>> START DATA EXCERPTS

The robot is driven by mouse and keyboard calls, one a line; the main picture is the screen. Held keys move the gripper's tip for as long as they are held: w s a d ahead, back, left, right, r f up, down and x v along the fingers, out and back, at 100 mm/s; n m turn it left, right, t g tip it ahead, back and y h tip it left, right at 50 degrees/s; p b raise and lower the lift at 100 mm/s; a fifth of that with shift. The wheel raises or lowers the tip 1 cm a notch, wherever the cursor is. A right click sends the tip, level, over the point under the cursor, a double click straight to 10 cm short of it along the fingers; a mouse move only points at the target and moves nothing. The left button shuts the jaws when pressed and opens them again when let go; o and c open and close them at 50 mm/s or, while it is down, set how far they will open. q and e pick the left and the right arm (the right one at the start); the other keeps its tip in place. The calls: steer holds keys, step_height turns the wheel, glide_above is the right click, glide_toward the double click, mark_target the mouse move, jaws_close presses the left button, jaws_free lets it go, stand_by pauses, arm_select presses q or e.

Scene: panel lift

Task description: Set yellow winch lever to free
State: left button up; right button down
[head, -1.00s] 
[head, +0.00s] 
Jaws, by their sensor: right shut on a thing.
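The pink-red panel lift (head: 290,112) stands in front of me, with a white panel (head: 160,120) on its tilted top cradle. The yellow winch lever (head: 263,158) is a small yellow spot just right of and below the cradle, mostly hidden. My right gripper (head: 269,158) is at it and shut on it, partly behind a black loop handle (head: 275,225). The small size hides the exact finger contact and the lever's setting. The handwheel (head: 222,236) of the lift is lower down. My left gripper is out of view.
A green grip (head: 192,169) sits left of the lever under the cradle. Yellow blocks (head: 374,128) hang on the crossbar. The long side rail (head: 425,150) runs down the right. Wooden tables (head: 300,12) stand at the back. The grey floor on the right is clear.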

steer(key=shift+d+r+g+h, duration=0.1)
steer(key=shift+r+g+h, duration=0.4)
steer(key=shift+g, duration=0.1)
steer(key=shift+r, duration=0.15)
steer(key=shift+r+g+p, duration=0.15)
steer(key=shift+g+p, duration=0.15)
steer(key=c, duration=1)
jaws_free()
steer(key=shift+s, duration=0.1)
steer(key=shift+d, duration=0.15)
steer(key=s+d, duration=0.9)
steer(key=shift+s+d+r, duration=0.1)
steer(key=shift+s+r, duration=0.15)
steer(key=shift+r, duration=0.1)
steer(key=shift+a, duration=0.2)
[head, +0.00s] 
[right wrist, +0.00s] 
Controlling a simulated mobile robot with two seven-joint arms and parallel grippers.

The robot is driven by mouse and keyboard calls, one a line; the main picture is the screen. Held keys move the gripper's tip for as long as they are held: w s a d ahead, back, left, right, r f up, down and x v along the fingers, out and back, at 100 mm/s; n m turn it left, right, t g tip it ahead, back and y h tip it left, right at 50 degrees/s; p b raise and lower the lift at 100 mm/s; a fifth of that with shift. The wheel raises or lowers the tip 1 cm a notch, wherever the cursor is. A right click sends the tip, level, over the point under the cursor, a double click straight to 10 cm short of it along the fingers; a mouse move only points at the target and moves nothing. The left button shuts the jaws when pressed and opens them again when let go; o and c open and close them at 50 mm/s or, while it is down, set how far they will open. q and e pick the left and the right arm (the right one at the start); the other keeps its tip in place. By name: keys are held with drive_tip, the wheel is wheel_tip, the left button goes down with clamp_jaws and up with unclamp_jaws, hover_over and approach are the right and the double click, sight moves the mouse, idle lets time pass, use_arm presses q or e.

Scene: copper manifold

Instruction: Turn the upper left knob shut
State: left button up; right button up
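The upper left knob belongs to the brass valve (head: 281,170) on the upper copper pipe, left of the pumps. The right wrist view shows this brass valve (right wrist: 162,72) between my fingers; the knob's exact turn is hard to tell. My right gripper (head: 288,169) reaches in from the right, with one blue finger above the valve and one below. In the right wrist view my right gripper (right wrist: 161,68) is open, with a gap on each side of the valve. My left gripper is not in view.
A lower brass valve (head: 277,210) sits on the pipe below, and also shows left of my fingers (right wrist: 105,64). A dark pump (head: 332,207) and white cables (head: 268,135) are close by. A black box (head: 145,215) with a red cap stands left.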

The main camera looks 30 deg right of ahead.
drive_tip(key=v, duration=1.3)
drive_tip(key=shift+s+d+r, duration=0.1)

>> END DATA EXCERPTS

▶ DESCRIPTION OF THE TASK
Count each line where the string "Scene" occurs, and write only the number.

▶ SOLUTION FOR THIS EXERCISE
2